Abort, retry, ignore, fail?

In an incisive newsletter edition about cancel culture, Charlie Jane Anders says a thing that had it come just a day or two earlier would have made it into the post with which I restarted this blog, about living in an age of hypervigilance.

It turns out that living through a plague, a barbaric war, a slow slide into climate apocalypse and an ongoing attempt to subvert our democracy is fucking stressful. Who knew? People are on edge, and it’s harder and harder to believe that we can do anything to fix these messes before it’s too late. Traumatized, anxious people don’t always handle provocation well. Shocking, I know.

I don’t especially want to rehash any arguments about counter culture itself, and I don’t especially have any quibble with what Anders writes about it. I’m distracted, though, by that word “provocation”.

Once upon a time, on an earlier blog (I can’t even remember which incarnation or which domain) I complained about a comic book writer who wanted to be able to write a provocative story but not have to deal with readers being provoked by it. This is a frequent mindset of self-described provocateurs who are “just telling stories” or “just telling jokes” or whatever “just” they think serves as their particular insulation.

(The particular bugbear at issue for me in that instance was, and is, a long-standing one: if you’re going to tell serialized stories, you have to accept serialized reaction.)

I’ve started to wonder if, in fact, many of these provocateurs don’t actually understand that provocation literally comes from the word provoke. Maybe it’s that one has a “c” and one a “k” that confuses them. Do they somehow just not know what the word means?

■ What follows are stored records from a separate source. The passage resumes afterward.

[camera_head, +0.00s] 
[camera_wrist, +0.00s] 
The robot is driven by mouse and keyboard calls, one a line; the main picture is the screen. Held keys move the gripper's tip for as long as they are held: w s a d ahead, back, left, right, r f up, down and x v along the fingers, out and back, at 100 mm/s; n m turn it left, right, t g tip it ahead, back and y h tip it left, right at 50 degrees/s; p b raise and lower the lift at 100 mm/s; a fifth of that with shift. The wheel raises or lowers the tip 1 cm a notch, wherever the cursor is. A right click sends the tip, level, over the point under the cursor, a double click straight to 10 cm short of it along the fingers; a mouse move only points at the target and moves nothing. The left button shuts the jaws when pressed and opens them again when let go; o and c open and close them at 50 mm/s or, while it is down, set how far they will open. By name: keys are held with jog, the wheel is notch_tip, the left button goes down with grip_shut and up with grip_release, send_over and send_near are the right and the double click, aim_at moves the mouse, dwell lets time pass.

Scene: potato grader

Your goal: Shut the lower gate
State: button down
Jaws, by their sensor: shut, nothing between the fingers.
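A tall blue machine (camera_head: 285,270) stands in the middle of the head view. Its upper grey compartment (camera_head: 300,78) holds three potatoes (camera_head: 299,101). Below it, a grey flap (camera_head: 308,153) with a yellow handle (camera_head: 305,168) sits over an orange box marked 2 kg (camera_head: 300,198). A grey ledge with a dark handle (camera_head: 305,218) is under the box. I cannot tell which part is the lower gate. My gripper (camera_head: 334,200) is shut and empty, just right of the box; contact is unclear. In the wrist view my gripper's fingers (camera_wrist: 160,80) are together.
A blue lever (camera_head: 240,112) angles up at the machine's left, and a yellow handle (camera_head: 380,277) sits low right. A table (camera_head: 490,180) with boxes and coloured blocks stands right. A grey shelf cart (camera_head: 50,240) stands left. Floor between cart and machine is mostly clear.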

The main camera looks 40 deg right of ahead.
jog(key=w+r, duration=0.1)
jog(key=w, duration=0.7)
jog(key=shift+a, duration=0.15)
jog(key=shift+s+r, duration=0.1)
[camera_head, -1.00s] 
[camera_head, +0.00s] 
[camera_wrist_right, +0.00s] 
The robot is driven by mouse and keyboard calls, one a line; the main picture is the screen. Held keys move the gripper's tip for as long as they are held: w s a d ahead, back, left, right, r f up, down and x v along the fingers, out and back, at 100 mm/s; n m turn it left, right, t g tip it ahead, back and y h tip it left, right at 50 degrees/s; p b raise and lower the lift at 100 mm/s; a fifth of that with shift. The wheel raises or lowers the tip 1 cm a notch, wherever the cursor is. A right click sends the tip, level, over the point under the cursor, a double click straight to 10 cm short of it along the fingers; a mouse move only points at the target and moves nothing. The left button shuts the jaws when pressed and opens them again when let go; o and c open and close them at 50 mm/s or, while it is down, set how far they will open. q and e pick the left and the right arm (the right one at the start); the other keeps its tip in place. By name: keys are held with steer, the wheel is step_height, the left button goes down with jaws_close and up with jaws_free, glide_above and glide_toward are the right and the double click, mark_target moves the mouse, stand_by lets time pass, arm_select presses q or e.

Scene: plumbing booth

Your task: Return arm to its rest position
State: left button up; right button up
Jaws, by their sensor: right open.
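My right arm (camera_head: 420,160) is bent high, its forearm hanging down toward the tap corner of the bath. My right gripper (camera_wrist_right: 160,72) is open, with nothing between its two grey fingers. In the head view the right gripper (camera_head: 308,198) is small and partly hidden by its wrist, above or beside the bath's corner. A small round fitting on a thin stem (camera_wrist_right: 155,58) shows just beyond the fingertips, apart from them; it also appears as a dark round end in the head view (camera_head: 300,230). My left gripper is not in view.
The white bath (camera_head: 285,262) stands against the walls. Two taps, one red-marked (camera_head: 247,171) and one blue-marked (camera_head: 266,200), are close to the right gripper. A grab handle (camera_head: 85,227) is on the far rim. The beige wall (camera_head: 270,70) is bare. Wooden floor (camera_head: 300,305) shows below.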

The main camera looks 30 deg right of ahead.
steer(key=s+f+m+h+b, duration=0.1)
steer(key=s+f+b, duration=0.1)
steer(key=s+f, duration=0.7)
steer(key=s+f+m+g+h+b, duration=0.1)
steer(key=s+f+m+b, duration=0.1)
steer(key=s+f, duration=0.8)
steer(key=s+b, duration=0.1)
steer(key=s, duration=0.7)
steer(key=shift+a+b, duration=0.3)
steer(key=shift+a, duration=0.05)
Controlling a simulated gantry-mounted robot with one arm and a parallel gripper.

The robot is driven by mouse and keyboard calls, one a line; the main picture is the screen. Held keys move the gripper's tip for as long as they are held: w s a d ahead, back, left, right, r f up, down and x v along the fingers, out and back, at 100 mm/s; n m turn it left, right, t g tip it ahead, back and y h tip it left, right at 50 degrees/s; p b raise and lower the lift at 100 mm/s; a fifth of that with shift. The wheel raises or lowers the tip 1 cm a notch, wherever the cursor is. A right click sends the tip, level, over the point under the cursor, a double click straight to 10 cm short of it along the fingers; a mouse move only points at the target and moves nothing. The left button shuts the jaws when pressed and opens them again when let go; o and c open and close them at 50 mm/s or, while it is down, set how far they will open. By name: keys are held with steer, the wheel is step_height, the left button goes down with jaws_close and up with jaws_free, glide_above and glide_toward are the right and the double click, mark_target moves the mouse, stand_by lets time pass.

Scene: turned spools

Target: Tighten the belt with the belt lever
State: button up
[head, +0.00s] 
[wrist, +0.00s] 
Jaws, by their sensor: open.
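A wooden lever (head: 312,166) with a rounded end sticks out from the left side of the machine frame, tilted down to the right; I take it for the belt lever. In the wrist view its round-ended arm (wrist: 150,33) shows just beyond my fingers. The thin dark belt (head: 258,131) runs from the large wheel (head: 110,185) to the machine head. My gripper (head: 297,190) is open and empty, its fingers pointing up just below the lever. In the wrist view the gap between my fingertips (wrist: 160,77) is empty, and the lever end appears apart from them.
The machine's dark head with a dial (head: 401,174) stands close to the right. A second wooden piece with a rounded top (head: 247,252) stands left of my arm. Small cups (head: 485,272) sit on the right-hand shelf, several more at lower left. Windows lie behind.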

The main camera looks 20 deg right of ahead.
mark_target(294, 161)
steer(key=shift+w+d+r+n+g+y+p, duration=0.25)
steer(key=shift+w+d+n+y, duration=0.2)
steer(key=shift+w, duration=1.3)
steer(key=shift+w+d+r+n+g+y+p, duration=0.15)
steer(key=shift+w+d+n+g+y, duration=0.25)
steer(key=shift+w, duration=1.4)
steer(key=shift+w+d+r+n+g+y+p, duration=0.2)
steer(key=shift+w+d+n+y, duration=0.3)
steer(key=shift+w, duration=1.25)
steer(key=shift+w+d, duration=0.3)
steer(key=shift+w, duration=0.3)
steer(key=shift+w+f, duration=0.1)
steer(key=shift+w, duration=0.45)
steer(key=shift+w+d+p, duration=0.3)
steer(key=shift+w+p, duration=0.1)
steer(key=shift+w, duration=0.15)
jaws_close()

Anders, to get back to the topic, dislikes the passive phrasing common to cancel culture in which someone “has been canceled”, suggesting instead saying that someone has disgraced themselves, if only because “disgrace implies the possibility of grace”.

I’m not sure why, but the entire thing randomly made me think of an old MS-DOS drive error.

General failure reading Disgraced Person.
Abort, Retry, Ignore, Fail?

Thanks to this, I’ve started re-reading the classic 13th Gen: Abort, Retry, Ignore, Fail? by William Strauss and Neil Howe (which never has been released as an ebook), available as a scan on the Internet Archive. Memory is not my strong suit, but I’m pretty sure I was fairly deeply enamored of this book. I do know for a fact that I wrote to Strauss and Howe about it, although I’ve no idea what I said.

It’s worth noting here that in some ways 13th Gen is a provocation, and one they anticipate: it’s answered by the book’s third pseudonymous author, Ian Williams, who as the provoked online persona and Gen-Xer known only as “crasher” interjects throughout the book.

Lest you think that surely I can’t manage to tie all this together: America’s right-wing media somehow just last year implored Gen-X to save the world from cancel culture, a suggestion which landed on members of my generation—a generation which in many ways itself was canceled—just about how you’d expect.